Ghana is set to eliminate some fuel taxes and charges imposed along the supply chain by distributors and retailers to help consumers cope with escalating pump prices triggered by the ongoing conflict involving Iran, government spokesperson Felix Kwakye Ofosu announced on Thursday.
The new measures are expected to be implemented within a week, although the exact levies to be removed will be finalized after consultations with stakeholders in the coming days. Ghana relies on imports for about 70% of its refined fuel, making it vulnerable to global price fluctuations.
Many African countries, including Ghana, have experienced sharp increases in fuel prices following the surge in global oil prices caused by the U.S.-Israeli war on Iran.
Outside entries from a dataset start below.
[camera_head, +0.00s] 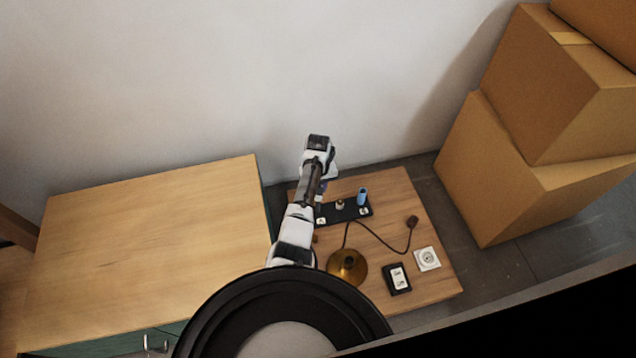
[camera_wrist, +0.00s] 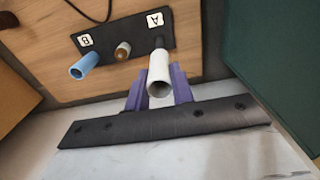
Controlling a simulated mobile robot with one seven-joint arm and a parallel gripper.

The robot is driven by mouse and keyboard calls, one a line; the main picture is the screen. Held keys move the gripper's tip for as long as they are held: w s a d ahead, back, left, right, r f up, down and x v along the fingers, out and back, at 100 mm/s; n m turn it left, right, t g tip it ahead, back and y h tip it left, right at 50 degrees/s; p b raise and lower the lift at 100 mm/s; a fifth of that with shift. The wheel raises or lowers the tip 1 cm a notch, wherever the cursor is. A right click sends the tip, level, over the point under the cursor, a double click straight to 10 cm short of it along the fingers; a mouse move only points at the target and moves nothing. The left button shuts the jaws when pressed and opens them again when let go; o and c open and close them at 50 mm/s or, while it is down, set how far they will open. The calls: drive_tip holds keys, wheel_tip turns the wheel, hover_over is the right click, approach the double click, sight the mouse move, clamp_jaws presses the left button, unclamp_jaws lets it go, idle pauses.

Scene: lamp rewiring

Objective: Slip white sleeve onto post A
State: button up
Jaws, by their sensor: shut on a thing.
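The white sleeve (camera_wrist: 160,75) is an open tube, held between the purple fingers of my gripper (camera_wrist: 159,88) in the wrist view. Its near open end faces the wrist camera. Post A (camera_wrist: 159,42) shows as a dark stub just past the sleeve's far end, beside the label A (camera_wrist: 155,19). I cannot tell whether the sleeve is around the post or only over it. The black board (camera_wrist: 110,48) also shows in the head view (camera_head: 331,215), where my arm hides the sleeve and post A.
A blue sleeve (camera_wrist: 84,66) stands by label B. A brass-tipped post (camera_wrist: 122,50) stands between. The table (camera_head: 435,270) also holds a brass lamp base (camera_head: 347,266) with a cord, a black switch box (camera_head: 397,279) and a white socket (camera_head: 427,258). A wooden-topped cabinet (camera_head: 150,250) is left.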

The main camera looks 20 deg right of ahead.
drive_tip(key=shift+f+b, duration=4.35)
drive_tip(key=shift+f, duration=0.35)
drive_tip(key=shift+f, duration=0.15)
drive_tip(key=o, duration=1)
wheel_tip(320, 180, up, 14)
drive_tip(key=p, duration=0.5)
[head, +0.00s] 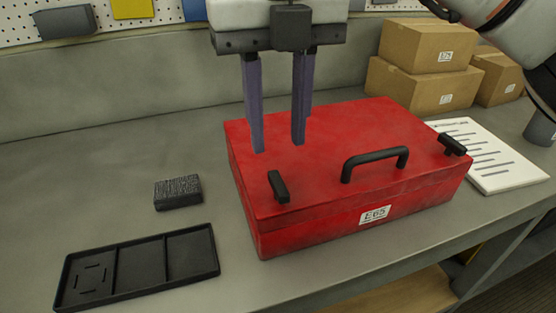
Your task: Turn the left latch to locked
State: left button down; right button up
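The red case (330,140) sits closed on the grey bench. The left latch (278,186) is a black bar on the lid near its front left corner, running roughly front to back. The right latch (453,145) is a similar black bar near the front right corner. A black carrying handle (375,161) stands between them. My right gripper (278,148) comes down from the top with two long fingers spread apart and nothing between them. Its fingertips appear behind and above the left latch, apart from it. My left gripper is not in view.
A black tray with compartments (139,265) and a dark textured block (178,192) lie left of the case. Cardboard boxes (425,75) and a printed sheet (490,155) are at the right. The bench left of the case is mostly clear.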

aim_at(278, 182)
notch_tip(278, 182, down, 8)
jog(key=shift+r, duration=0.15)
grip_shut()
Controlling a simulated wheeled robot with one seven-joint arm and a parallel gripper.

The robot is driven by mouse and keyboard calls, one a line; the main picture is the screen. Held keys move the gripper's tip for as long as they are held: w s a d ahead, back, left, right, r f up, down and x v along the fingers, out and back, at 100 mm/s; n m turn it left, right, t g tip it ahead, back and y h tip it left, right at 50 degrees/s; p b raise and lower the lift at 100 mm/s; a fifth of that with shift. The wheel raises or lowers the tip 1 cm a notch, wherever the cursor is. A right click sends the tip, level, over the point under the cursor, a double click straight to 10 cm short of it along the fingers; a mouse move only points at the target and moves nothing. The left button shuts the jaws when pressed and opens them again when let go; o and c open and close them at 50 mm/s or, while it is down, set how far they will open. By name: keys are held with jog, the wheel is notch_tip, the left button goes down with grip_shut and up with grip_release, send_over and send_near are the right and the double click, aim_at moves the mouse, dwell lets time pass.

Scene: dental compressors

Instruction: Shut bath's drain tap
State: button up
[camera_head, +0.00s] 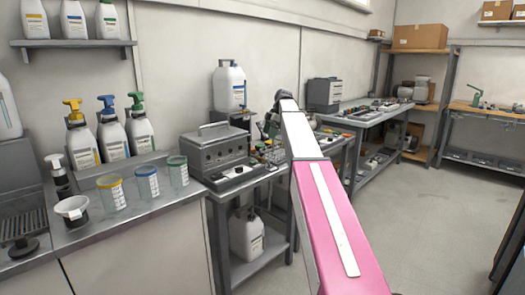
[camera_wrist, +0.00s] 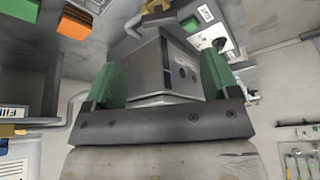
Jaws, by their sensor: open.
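The bath appears to be the grey metal box (camera_head: 213,150) with a lid handle and front knobs, on the bench left of my arm. I cannot make out its drain tap for certain in the head view. My gripper (camera_wrist: 164,70) is open, its two green finger pads apart in the wrist view. A grey box-shaped metal part with dark round spots shows between the pads; I cannot tell whether they touch it. A small yellow and dark lever-like piece (camera_wrist: 156,19) lies beyond the fingertips, possibly the tap. In the head view my arm hides most of the gripper.
A white canister (camera_head: 229,86) stands behind the bath, and another (camera_head: 247,234) is on the lower shelf. Orange (camera_wrist: 75,24) and green blocks lie at the wrist view's upper left. Floor on the right is clear.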

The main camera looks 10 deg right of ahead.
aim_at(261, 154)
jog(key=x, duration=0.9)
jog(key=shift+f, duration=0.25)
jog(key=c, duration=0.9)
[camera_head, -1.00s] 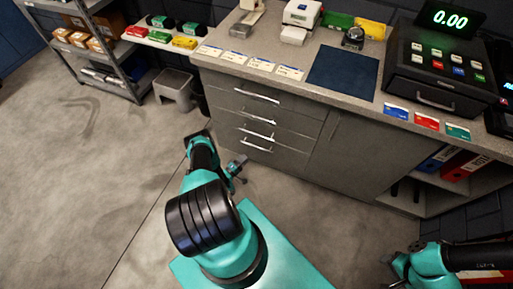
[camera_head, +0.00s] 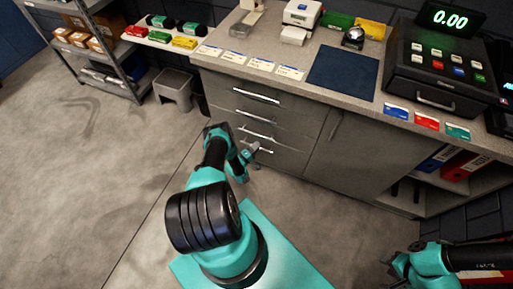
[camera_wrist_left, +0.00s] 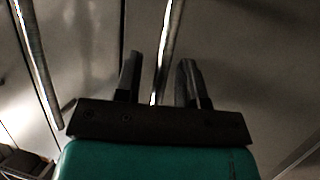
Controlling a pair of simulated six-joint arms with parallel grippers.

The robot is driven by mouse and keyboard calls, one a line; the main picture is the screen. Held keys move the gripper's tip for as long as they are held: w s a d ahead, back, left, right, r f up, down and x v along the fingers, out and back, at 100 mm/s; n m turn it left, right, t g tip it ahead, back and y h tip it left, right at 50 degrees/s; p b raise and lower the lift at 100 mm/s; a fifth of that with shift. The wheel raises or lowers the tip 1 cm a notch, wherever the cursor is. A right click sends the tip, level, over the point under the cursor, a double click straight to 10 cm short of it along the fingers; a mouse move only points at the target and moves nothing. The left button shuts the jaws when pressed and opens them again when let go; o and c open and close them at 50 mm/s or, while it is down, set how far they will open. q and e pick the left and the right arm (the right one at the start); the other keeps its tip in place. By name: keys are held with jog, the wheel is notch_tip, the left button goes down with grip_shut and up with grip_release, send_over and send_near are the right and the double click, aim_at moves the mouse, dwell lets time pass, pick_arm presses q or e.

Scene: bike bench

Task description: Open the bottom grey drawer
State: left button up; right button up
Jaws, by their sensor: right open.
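The grey cabinet holds a stack of drawers with bar handles. The bottom grey drawer (camera_head: 286,158) looks closed, and its handle (camera_head: 265,151) is partly hidden by my left gripper (camera_head: 252,151). In the left wrist view my left gripper (camera_wrist_left: 160,80) has its two fingers apart. A metal bar handle (camera_wrist_left: 168,45) runs between them in the picture; I cannot tell whether it lies between the fingers or just beyond. Another bar handle (camera_wrist_left: 38,70) shows at the left. My right gripper (camera_head: 390,270) is open and empty at the lower right, away from the drawers.
A cabinet door (camera_head: 345,150) is right of the drawers, then an open shelf with red binders (camera_head: 465,165). The counter holds a cash register (camera_head: 435,75) and a blue mat (camera_head: 342,70). A grey step stool (camera_head: 174,88) stands left.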

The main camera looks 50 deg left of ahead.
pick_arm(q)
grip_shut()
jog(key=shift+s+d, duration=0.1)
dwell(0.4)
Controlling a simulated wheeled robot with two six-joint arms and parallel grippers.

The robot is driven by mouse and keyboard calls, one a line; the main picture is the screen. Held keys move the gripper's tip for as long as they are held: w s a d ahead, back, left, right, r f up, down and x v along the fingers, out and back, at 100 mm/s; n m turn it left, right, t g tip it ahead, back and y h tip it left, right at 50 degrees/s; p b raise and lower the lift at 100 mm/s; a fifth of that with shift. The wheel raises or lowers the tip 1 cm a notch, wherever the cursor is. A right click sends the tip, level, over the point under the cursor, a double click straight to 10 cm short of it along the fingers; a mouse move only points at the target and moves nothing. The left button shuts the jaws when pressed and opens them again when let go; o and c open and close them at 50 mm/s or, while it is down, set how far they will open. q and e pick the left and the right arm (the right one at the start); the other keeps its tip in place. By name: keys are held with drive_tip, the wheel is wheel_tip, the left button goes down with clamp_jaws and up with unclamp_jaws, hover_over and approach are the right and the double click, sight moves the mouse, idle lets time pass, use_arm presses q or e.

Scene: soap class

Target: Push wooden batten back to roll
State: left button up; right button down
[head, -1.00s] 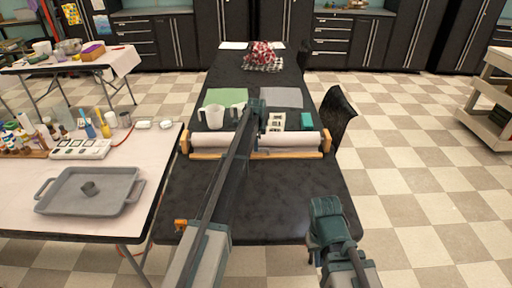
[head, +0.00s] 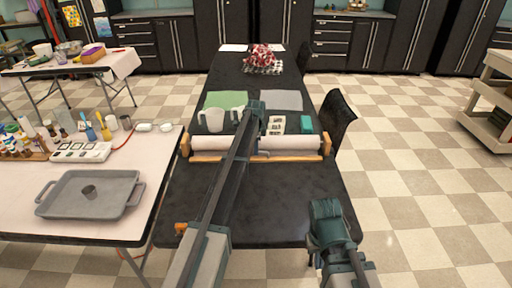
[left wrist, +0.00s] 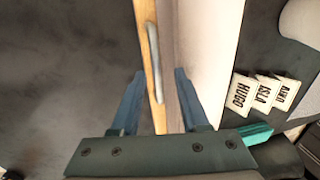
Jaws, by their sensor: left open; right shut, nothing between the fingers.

The National Petroleum Authority recently raised mandatory minimum price floors for the April 1–15 pricing period, resulting in petrol prices climbing approximately 15% to 13.30 cedis ($1.21) per litre (0.26 U.S. gallon) and diesel prices rising nearly 19% to 17.10 cedis ($1.55).
Consultations between the government and relevant stakeholders are scheduled before the next pricing window, which is about a week away. Kwakye emphasized that the government is aware of the exact financial impact of the tax suspension, describing it as significant. The suspension is planned to last initially for four weeks, after which the government will reassess the situation.
He also clarified that the recent price hikes during the last pricing window were directly linked to the Iran conflict. In a related development, the transport minister has been directed to expedite the deployment of newly acquired Metro Mass buses on busy routes. These buses will offer fares lower than those charged by private operators, aiming to reduce the financial strain on commuters.